## WHAT TO PRODUCE:
Go through the listing and set it down exactly, leaving out its pictures.

## MATERIAL:
****************

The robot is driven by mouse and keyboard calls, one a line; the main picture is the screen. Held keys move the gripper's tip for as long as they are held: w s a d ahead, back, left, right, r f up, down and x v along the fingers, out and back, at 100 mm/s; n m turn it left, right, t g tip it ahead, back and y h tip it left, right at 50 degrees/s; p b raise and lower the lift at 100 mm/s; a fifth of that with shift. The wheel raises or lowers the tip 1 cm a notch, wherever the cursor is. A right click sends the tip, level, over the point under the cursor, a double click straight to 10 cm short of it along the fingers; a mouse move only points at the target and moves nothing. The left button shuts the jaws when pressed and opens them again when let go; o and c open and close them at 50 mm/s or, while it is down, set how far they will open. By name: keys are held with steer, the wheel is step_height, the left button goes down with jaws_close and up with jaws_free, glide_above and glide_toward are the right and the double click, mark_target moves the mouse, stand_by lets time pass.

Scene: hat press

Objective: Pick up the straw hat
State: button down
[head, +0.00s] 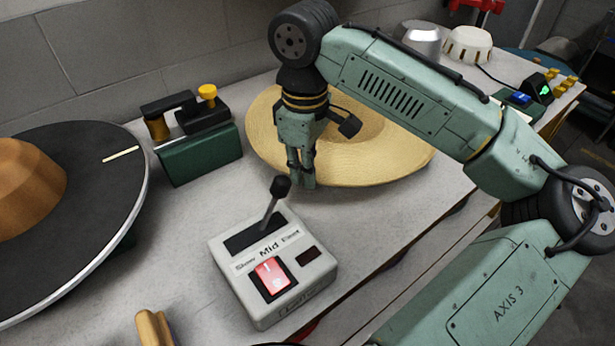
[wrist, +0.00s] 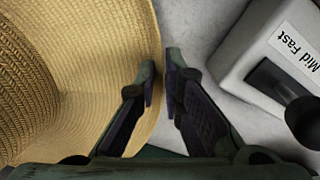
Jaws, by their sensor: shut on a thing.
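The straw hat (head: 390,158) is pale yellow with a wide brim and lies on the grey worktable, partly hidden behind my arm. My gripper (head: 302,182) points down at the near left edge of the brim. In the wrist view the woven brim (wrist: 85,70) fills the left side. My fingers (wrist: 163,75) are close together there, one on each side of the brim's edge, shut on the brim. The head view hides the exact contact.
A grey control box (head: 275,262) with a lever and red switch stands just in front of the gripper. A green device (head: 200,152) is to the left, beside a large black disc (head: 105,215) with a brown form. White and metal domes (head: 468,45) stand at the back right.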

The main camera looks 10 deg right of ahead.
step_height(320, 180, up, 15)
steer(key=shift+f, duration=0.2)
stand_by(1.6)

****************

## RESULT OF THIS TASK:
The robot is driven by mouse and keyboard calls, one a line; the main picture is the screen. Held keys move the gripper's tip for as long as they are held: w s a d ahead, back, left, right, r f up, down and x v along the fingers, out and back, at 100 mm/s; n m turn it left, right, t g tip it ahead, back and y h tip it left, right at 50 degrees/s; p b raise and lower the lift at 100 mm/s; a fifth of that with shift. The wheel raises or lowers the tip 1 cm a notch, wherever the cursor is. A right click sends the tip, level, over the point under the cursor, a double click straight to 10 cm short of it along the fingers; a mouse move only points at the target and moves nothing. The left button shuts the jaws when pressed and opens them again when let go; o and c open and close them at 50 mm/s or, while it is down, set how far they will open. By name: keys are held with steer, the wheel is step_height, the left button goes down with jaws_close and up with jaws_free, glide_above and glide_toward are the right and the double click, mark_target moves the mouse, stand_by lets time pass.

Scene: hat press

Objective: Pick up the straw hat
State: button down
[head, +0.00s] 
[wrist, +0.00s] 
Jaws, by their sensor: shut on a thing.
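The straw hat (head: 390,158) is pale yellow with a wide brim and lies on the grey worktable, partly hidden behind my arm. My gripper (head: 302,182) points down at the near left edge of the brim. In the wrist view the woven brim (wrist: 85,70) fills the left side. My fingers (wrist: 163,75) are close together there, one on each side of the brim's edge, shut on the brim. The head view hides the exact contact.
A grey control box (head: 275,262) with a lever and red switch stands just in front of the gripper. A green device (head: 200,152) is to the left, beside a large black disc (head: 105,215) with a brown form. White and metal domes (head: 468,45) stand at the back right.

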The main camera looks 10 deg right of ahead.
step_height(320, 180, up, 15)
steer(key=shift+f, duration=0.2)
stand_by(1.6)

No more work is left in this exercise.